When the great Peter 'Yogi' Berra, master of the paradoxical contradiction and, along with Joe Demaggio, Babe Ruth and Ty Cobb, one of baseball's legends, was asked why he no longer went to a St Louis restaurant called Ruggeri's, he said:
'Nobody goes there anymore. It's too crowded.'
When I wrote The Blue Cabin, about island life on Strangford Lough, a few people asked - some of them with a straight face - whether there might be a downside in giving away a hitherto well-kept secret; and when Still On The Sound came out the same people said, 'Now you've really done it'.

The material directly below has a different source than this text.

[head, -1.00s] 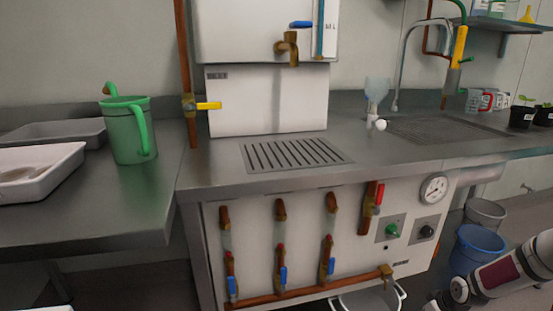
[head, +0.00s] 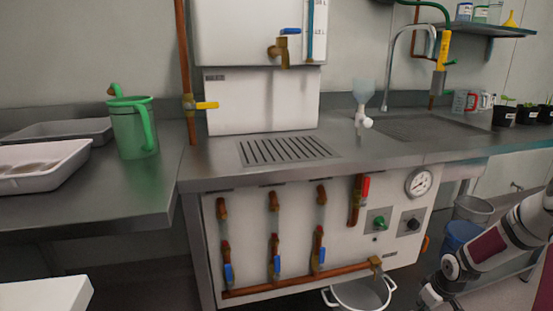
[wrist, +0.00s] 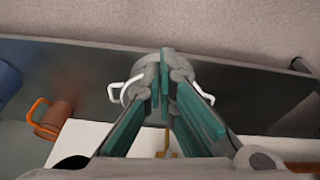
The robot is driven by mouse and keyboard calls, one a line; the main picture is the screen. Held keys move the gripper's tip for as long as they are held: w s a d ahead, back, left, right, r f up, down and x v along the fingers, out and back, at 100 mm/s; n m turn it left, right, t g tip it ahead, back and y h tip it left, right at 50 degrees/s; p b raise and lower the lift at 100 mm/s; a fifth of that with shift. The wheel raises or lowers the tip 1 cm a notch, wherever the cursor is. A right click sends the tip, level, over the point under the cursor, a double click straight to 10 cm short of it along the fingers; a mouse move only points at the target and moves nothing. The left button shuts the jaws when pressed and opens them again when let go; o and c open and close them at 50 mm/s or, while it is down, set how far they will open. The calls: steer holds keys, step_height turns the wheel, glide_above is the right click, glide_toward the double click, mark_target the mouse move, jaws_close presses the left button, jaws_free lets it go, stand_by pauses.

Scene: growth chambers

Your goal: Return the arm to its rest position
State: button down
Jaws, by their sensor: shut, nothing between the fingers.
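My arm (head: 490,248) is folded at the lower right of the head view, with its end low in front of the bench. My gripper (wrist: 167,62) shows in the wrist view with its teal fingers together and nothing between them. It points down toward the floor. A pale pot with two handles (wrist: 130,92) lies beyond the fingertips and is partly hidden by them. I cannot tell the gap between fingertips and pot.
The white valve panel (head: 345,230) is left of my arm. A blue bucket (head: 460,236) and a grey bucket (head: 473,209) stand behind it. A green jug (head: 133,130) and white tray (head: 45,165) are on the left bench. A copper, orange-handled thing (wrist: 55,120) is at left in the wrist view.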

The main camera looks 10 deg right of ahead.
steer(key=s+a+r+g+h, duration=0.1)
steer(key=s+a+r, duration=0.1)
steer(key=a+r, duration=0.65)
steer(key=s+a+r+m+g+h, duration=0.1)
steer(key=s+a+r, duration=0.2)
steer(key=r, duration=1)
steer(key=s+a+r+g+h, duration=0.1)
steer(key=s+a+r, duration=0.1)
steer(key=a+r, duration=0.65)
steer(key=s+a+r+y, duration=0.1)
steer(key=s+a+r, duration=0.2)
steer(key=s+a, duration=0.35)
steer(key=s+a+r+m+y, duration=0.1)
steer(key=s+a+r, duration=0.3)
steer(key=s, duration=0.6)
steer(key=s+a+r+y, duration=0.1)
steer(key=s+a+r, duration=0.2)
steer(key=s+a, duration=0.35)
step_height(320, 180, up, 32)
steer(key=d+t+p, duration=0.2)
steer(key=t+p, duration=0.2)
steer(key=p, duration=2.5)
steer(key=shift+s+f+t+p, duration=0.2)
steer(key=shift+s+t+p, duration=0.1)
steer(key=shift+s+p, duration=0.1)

It's a NIMBY attitude with which I don't have all that much sympathy, being happy to share a discovery. I had an email on Tuesday from someone whose sailing club chose the little island of Long Sheelagh, with great success, as a picnic site after my recommendation; and people often tell me they discovered the wonderful Picnic Delicatessen and Café, in Killyleagh, from reading The Blue Cabin.
Long Sheelagh
Note:Yogi Berra was born in 1925 (the same year as my mother) and lives with his wife of sixty-one years in Montclair, New Jersey - home of the New Jersey Jackals, who play, wouldn't you know it, in Yogi Berra Stadium.
It's always been assumed that the cartoon character Yogi Bear was named after Yogi Berra. It certainly wasn't the other way round - Berra was given his nickname by his friend Bobby Hoffman, who thought that when he sat waiting to bat, arms and legs crossed, he resembled a Hindu holy man, or 'yogi'.